RAW DATA:
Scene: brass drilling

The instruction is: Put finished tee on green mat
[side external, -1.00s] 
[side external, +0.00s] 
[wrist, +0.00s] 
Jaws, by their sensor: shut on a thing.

TASK OBJECTIVE:
Give every line of the material again, exactly as it reads.

SOLUTION FOR THIS EXERCISE:
Scene: brass drilling

The instruction is: Put finished tee on green mat
[side external, -1.00s] 
[side external, +0.00s] 
[wrist, +0.00s] 
Jaws, by their sensor: shut on a thing.

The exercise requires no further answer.